Yeah, I think so. I think where you wouldn’t find that would be after freshman year, especially with girls on my team. I think it was kind of a culture shock the very first year they got there. A lot of girls came from New York City and California and didn’t like being in a small town where [there isn’t a strong party scene]. Once you settle in and figure out what William & Mary is and what it can do for you, then your sophomore, junior, and senior year kind of go by a little bit better. I think by senior year you have figured it out and you’re more satisfied.
Has the alumni network helped you find internships or jobs?
They’ve given me guidance. A lot of my teammates who went the science route have guided me as to what I should be doing afterwards because I eventually want to go back to grad school. So, I’ve been talking to them.
Have you used the career office much?
I think as a science major I didn’t use it as often as I probably should have. On my team, it’s either you’re a science major or a business major. For the business side of things, I think they used the career center ten times more than I did. I’ve heard great things but I didn’t find it particularly helpful on my side of things.

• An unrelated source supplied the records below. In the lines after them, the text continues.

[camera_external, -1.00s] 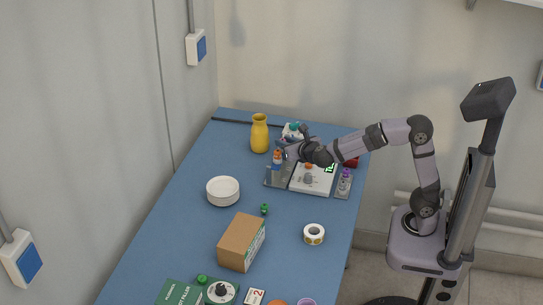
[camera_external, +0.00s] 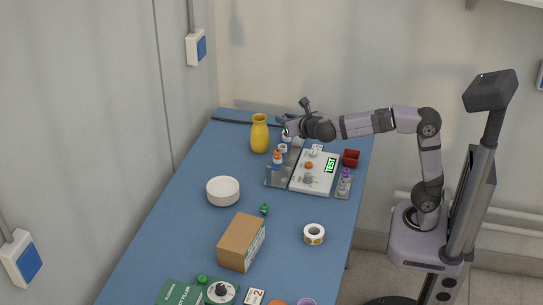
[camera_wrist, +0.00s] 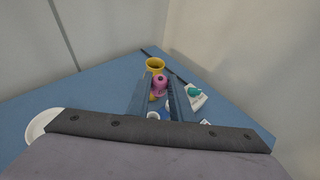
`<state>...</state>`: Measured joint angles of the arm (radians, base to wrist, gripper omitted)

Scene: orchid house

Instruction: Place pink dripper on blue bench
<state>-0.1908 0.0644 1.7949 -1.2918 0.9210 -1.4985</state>
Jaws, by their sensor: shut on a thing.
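The pink dripper (camera_wrist: 159,85) shows in the wrist view between the two fingers of my gripper (camera_wrist: 160,92), which is shut on it. In the external view my gripper (camera_external: 291,127) is over the far part of the blue bench (camera_external: 180,235), right of the yellow vase; the dripper cannot be made out there. The bench also fills the middle of the wrist view (camera_wrist: 95,103). How high the dripper is above the bench is hard to tell.
A yellow vase (camera_external: 259,134) stands left of my gripper. A grey rack with bottles (camera_external: 277,168), a white device reading TEST (camera_external: 314,178) and a red box (camera_external: 351,158) are nearby. Bench space left of the rack is free.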

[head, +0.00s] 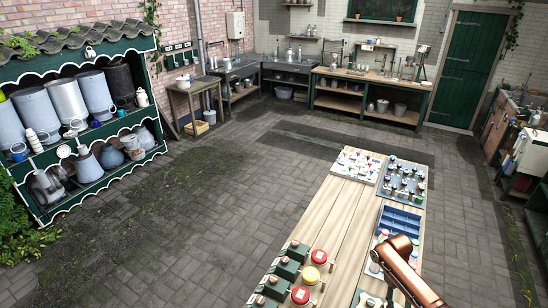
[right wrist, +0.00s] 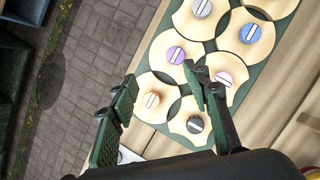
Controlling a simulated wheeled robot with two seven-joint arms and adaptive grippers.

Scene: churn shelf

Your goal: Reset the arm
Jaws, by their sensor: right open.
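My right arm (head: 398,262) is a copper-coloured link over the right side of the wooden table's near part in the head view. Its gripper cannot be made out there. In the right wrist view my right gripper (right wrist: 160,78) has its two dark green fingers spread apart with nothing held between them. It hangs above a green board (right wrist: 223,43) with several round wooden plates, each bearing a coloured slotted knob. A purple knob (right wrist: 176,55) shows between and just beyond the fingertips. My left gripper is in neither view.
The wooden table (head: 345,222) carries red and yellow buttons, a blue compartment tray (head: 400,219), a white board (head: 357,166) and a rack of small parts (head: 404,183). A green churn shelf (head: 85,110) stands left. The paved floor between is clear.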

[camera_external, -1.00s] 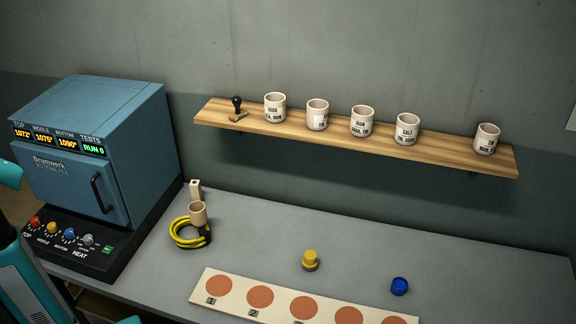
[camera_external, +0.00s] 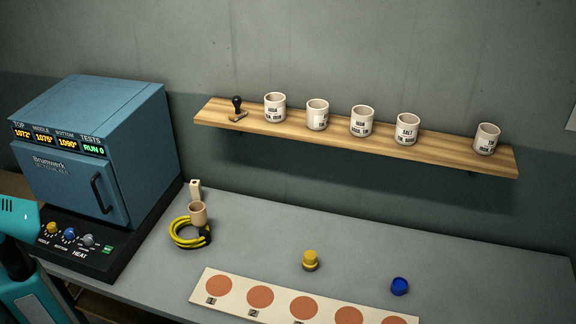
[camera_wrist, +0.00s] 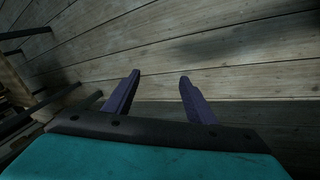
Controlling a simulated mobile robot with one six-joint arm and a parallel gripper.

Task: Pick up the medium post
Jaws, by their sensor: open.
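No object in view is clearly the medium post. A small upright beige block (camera_external: 195,190) with a dark spot near its top stands at the back left of the grey bench, in the external view, and looks most like a post. Its size class cannot be told. In the wrist view my gripper (camera_wrist: 159,84) is open and empty, its two dark purple fingers apart over wooden planks (camera_wrist: 230,60). The external view shows only parts of my teal arm at the left edge, not the fingers, so the gripper is far from the block.
A tan cup (camera_external: 198,211) and a yellow-black coil (camera_external: 183,240) crowd the block's front. The blue kiln (camera_external: 70,185) stands left. A yellow knob-like piece (camera_external: 310,259), blue cap (camera_external: 399,286) and spotted board (camera_external: 228,304) lie right. A shelf (camera_external: 215,108) of white cups hangs above.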

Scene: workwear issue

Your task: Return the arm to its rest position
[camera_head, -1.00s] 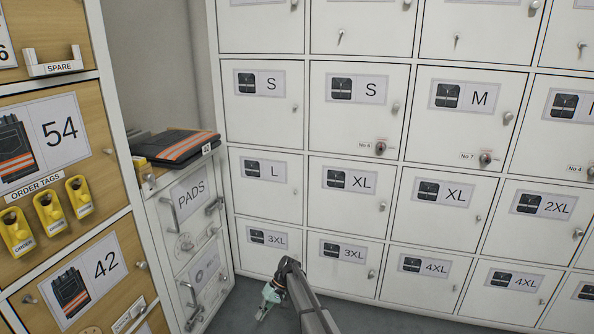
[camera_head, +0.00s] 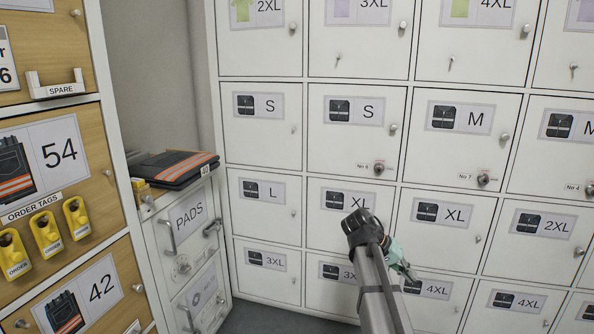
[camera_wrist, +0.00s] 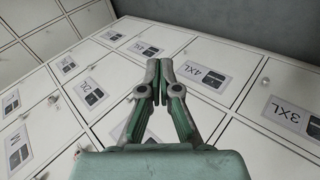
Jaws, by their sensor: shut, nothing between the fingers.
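My gripper (camera_head: 405,264) is at the lower middle of the head view, partly hidden behind my arm, in front of the lower locker doors. In the wrist view my gripper (camera_wrist: 159,66) has its two green-grey fingers together at the tips, with nothing between them. The arm rises from the bottom edge and its dark elbow covers part of the XL door (camera_head: 331,231). Whether the fingers are clear of the doors or how far off they are is hard to tell.
White lockers (camera_head: 256,141) with size labels and small knobs fill the back. A left cabinet (camera_head: 104,201) carries yellow order tags (camera_head: 46,231). Folded dark trousers with orange bands (camera_head: 176,169) lie on the low PADS cabinet (camera_head: 202,236). Grey floor shows at the bottom.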

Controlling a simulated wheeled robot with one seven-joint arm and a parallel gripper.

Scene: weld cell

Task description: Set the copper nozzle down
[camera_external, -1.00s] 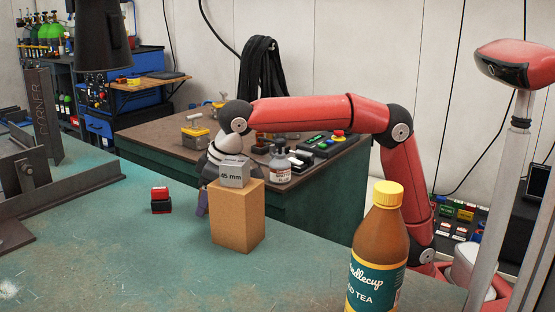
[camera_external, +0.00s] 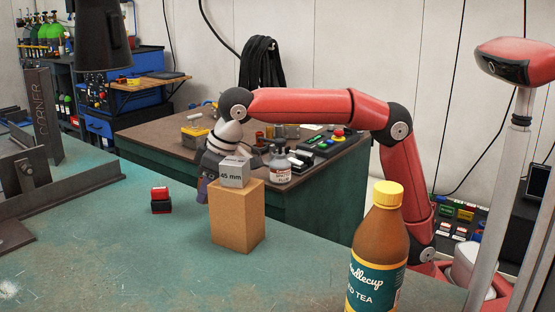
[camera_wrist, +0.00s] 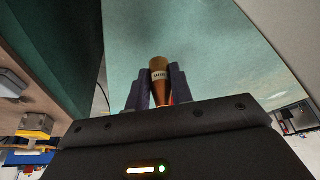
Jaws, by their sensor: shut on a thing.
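The copper nozzle (camera_wrist: 159,70) shows in the wrist view, a copper-coloured cylinder with a pale labelled band. My gripper (camera_wrist: 158,84) is shut on it, with a dark finger on each side. Beyond the nozzle lies the green worn bench top, which fills the upper middle of the wrist view. In the external view my gripper (camera_external: 203,190) points down behind the 45 mm block and the tan box, which hide part of it. The nozzle cannot be made out there. Its gap to the bench is not clear.
The tan box (camera_external: 238,220) stands on the green bench (camera_external: 120,260) with the grey 45 mm block (camera_external: 235,173) on top. A red and black stamp (camera_external: 160,200) sits to the left. A tea bottle (camera_external: 379,255) stands at front right. The front-left bench is clear.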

Advice for Prospective Freshmen
What is something that a student may miss on a visit that’s worth checking out?
The camaraderie. I think a lot of the heart of the school comes from the student body and is what William & Mary really means.
Reasons to attend William & Mary:
1) It has great, rigorous academics. It’s a top tier school.
2) The student body is a diverse population that is going to challenge you and pull you in different directions.
3) I think because it’s a safe school, I think parents will be more at ease.
Reasons to not attend William & Mary:
If you’re someone who needs a bigger school or a bigger nightlife then the school is definitely not for you.